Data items

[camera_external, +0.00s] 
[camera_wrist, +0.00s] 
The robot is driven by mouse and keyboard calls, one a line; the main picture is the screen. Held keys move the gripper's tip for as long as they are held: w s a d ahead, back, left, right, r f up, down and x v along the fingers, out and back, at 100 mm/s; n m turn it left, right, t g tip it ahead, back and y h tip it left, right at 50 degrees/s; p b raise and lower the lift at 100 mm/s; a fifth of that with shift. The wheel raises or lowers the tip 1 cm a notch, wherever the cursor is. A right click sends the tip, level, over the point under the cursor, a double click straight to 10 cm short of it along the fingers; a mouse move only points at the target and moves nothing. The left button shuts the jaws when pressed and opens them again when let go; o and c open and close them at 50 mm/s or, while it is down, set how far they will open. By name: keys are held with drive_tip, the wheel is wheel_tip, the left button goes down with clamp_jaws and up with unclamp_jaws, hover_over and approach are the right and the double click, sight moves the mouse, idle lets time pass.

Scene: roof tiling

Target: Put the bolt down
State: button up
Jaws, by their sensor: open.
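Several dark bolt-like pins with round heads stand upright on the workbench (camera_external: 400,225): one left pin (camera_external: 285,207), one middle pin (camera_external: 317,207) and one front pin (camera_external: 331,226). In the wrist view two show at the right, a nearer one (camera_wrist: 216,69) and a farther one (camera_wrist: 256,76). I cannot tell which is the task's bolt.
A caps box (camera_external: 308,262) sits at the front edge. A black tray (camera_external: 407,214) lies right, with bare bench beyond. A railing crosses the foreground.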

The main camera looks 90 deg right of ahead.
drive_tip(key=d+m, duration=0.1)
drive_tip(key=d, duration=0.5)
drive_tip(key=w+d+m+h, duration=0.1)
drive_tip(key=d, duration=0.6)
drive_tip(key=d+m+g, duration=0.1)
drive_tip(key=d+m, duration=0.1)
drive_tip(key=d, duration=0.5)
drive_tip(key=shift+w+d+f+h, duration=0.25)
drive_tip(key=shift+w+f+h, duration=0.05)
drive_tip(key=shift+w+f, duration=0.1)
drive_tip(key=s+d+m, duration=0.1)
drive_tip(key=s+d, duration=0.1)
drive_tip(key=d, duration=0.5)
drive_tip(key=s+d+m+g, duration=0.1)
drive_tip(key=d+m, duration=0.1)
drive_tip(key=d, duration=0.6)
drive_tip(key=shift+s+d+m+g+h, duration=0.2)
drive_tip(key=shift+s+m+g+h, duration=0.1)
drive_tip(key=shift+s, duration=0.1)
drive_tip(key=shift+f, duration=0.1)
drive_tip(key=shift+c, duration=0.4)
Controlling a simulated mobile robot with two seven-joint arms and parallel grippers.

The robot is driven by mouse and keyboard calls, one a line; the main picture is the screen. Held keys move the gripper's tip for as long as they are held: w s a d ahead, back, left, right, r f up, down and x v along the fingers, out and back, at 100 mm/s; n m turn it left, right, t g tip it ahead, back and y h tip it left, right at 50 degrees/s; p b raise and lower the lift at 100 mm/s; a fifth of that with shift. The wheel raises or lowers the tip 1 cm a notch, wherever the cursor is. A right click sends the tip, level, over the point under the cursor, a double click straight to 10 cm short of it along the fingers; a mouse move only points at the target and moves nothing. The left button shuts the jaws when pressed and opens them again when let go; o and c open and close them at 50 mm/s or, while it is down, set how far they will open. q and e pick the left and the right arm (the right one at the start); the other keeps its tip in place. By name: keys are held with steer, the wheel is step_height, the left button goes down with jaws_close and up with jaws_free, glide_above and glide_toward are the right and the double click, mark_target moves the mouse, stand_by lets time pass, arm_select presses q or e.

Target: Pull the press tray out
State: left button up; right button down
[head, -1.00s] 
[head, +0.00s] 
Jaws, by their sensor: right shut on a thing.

• What is needed
Repeat every entry word for word.

• Result of this task
[camera_external, +0.00s] 
[camera_wrist, +0.00s] 
The robot is driven by mouse and keyboard calls, one a line; the main picture is the screen. Held keys move the gripper's tip for as long as they are held: w s a d ahead, back, left, right, r f up, down and x v along the fingers, out and back, at 100 mm/s; n m turn it left, right, t g tip it ahead, back and y h tip it left, right at 50 degrees/s; p b raise and lower the lift at 100 mm/s; a fifth of that with shift. The wheel raises or lowers the tip 1 cm a notch, wherever the cursor is. A right click sends the tip, level, over the point under the cursor, a double click straight to 10 cm short of it along the fingers; a mouse move only points at the target and moves nothing. The left button shuts the jaws when pressed and opens them again when let go; o and c open and close them at 50 mm/s or, while it is down, set how far they will open. By name: keys are held with drive_tip, the wheel is wheel_tip, the left button goes down with clamp_jaws and up with unclamp_jaws, hover_over and approach are the right and the double click, sight moves the mouse, idle lets time pass.

Scene: roof tiling

Target: Put the bolt down
State: button up
Jaws, by their sensor: open.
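Several dark bolt-like pins with round heads stand upright on the workbench (camera_external: 400,225): one left pin (camera_external: 285,207), one middle pin (camera_external: 317,207) and one front pin (camera_external: 331,226). In the wrist view two show at the right, a nearer one (camera_wrist: 216,69) and a farther one (camera_wrist: 256,76). I cannot tell which is the task's bolt.
A caps box (camera_external: 308,262) sits at the front edge. A black tray (camera_external: 407,214) lies right, with bare bench beyond. A railing crosses the foreground.

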The main camera looks 90 deg right of ahead.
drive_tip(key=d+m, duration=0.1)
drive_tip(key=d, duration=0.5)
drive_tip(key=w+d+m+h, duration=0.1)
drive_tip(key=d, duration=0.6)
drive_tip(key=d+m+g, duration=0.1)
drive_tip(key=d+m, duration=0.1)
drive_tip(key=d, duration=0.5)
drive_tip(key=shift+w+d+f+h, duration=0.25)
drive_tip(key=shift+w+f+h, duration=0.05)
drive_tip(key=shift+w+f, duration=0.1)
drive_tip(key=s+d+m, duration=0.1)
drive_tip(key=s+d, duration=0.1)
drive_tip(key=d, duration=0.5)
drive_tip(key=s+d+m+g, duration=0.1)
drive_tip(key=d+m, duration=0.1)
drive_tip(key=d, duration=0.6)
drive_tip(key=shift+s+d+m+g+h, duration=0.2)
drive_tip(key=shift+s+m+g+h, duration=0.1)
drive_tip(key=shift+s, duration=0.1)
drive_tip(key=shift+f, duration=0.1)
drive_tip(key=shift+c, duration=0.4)
Controlling a simulated mobile robot with two seven-joint arms and parallel grippers.

The robot is driven by mouse and keyboard calls, one a line; the main picture is the screen. Held keys move the gripper's tip for as long as they are held: w s a d ahead, back, left, right, r f up, down and x v along the fingers, out and back, at 100 mm/s; n m turn it left, right, t g tip it ahead, back and y h tip it left, right at 50 degrees/s; p b raise and lower the lift at 100 mm/s; a fifth of that with shift. The wheel raises or lowers the tip 1 cm a notch, wherever the cursor is. A right click sends the tip, level, over the point under the cursor, a double click straight to 10 cm short of it along the fingers; a mouse move only points at the target and moves nothing. The left button shuts the jaws when pressed and opens them again when let go; o and c open and close them at 50 mm/s or, while it is down, set how far they will open. q and e pick the left and the right arm (the right one at the start); the other keeps its tip in place. By name: keys are held with steer, the wheel is step_height, the left button goes down with jaws_close and up with jaws_free, glide_above and glide_toward are the right and the double click, mark_target moves the mouse, stand_by lets time pass, arm_select presses q or e.

Target: Pull the press tray out
State: left button up; right button down
[head, -1.00s] 
[head, +0.00s] 
Jaws, by their sensor: right shut on a thing.

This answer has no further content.